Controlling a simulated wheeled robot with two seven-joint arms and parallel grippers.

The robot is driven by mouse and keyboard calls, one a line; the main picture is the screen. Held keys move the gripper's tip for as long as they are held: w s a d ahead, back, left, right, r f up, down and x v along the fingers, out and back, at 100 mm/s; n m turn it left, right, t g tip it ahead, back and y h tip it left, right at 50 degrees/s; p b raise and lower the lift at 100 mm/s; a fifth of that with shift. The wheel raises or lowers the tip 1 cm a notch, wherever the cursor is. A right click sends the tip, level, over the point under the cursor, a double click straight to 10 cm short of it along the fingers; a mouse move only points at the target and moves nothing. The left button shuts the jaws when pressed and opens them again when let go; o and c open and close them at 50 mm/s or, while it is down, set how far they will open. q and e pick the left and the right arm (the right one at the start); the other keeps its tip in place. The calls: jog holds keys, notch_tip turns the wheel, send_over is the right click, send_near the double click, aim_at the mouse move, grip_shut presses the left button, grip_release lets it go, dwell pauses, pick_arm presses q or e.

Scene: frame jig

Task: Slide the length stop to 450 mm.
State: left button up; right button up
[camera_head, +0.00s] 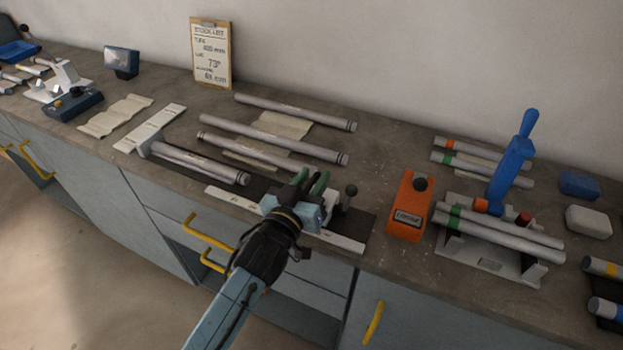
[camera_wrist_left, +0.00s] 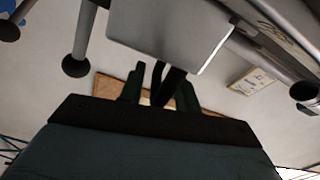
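The white scale strip (camera_head: 345,242) runs along the front of the bench, partly hidden by my left arm. The length stop shows as a grey piece with a dark round knob (camera_head: 350,190) at the strip's right part. My left gripper (camera_head: 310,183) is above the strip, just left of the knob, its green fingers apart. In the left wrist view, the two dark fingers (camera_wrist_left: 160,90) stand apart below a grey plate (camera_wrist_left: 175,30), with narrow dark strips between them. I cannot tell whether they touch the stop. The scale's numbers are too small to read. My right gripper is out of view.
Grey tubes (camera_head: 275,140) lie behind the scale. An orange block (camera_head: 409,205) stands to its right, beside a tube fixture with a blue lever (camera_head: 511,160). A clipboard (camera_head: 211,52) leans on the wall. Yellow drawer handles (camera_head: 208,232) stick out below the bench.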

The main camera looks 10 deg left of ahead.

* [WRITTEN TASK]: In the material above, find the lines that contain "button" and show them.

* [ANSWER FOR THE TASK]:
The robot is driven by mouse and keyboard calls, one a line; the main picture is the screen. Held keys move the gripper's tip for as long as they are held: w s a d ahead, back, left, right, r f up, down and x v along the fingers, out and back, at 100 mm/s; n m turn it left, right, t g tip it ahead, back and y h tip it left, right at 50 degrees/s; p b raise and lower the lift at 100 mm/s; a fifth of that with shift. The wheel raises or lowers the tip 1 cm a notch, wherever the cursor is. A right click sends the tip, level, over the point under the cursor, a double click straight to 10 cm short of it along the fingers; a mouse move only points at the target and moves nothing. The left button shuts the jaws when pressed and opens them again when let go; o and c open and close them at 50 mm/s or, while it is down, set how far they will open. q and e pick the left and the right arm (the right one at the start); the other keeps its tip in place. The calls: jog holds keys, notch_tip turns the wheel, send_over is the right click, send_near the double click, aim_at the mouse move, grip_shut presses the left button, grip_release lets it go, dwell pauses, pick_arm presses q or e.
State: left button up; right button up

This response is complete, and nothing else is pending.